_WRITTEN PROBLEM_. Reproduce, word for word, only the lines from the one containing "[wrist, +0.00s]" through the one containing "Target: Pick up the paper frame", both included.

***** DATA BLOCK *****

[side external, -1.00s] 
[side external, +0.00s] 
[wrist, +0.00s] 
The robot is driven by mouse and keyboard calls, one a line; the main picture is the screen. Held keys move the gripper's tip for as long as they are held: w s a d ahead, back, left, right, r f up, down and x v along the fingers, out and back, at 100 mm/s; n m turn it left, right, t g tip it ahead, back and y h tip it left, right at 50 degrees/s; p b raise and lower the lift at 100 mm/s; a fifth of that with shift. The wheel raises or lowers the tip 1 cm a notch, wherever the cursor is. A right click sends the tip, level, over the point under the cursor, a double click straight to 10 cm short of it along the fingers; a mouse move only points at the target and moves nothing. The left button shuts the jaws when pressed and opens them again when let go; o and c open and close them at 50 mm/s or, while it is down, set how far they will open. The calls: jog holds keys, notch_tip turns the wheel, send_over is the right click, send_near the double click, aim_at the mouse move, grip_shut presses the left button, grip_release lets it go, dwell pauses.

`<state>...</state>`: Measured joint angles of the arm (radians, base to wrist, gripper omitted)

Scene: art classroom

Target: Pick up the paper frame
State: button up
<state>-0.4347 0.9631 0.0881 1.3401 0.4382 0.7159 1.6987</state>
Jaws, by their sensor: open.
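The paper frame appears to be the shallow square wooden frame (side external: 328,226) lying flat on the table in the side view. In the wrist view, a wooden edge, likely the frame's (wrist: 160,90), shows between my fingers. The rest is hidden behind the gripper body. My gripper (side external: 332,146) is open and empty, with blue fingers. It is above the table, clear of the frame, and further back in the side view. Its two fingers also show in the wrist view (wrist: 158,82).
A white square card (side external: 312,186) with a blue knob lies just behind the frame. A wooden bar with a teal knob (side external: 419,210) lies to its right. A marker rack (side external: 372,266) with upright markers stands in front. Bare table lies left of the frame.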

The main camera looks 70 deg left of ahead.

*****

_CORRECT RESULT_.
[wrist, +0.00s] 
The robot is driven by mouse and keyboard calls, one a line; the main picture is the screen. Held keys move the gripper's tip for as long as they are held: w s a d ahead, back, left, right, r f up, down and x v along the fingers, out and back, at 100 mm/s; n m turn it left, right, t g tip it ahead, back and y h tip it left, right at 50 degrees/s; p b raise and lower the lift at 100 mm/s; a fifth of that with shift. The wheel raises or lowers the tip 1 cm a notch, wherever the cursor is. A right click sends the tip, level, over the point under the cursor, a double click straight to 10 cm short of it along the fingers; a mouse move only points at the target and moves nothing. The left button shuts the jaws when pressed and opens them again when let go; o and c open and close them at 50 mm/s or, while it is down, set how far they will open. The calls: jog holds keys, notch_tip turns the wheel, send_over is the right click, send_near the double click, aim_at the mouse move, grip_shut presses the left button, grip_release lets it go, dwell pauses.

`<state>...</state>`: Measured joint angles of the arm (radians, base to wrist, gripper omitted)

Scene: art classroom

Target: Pick up the paper frame

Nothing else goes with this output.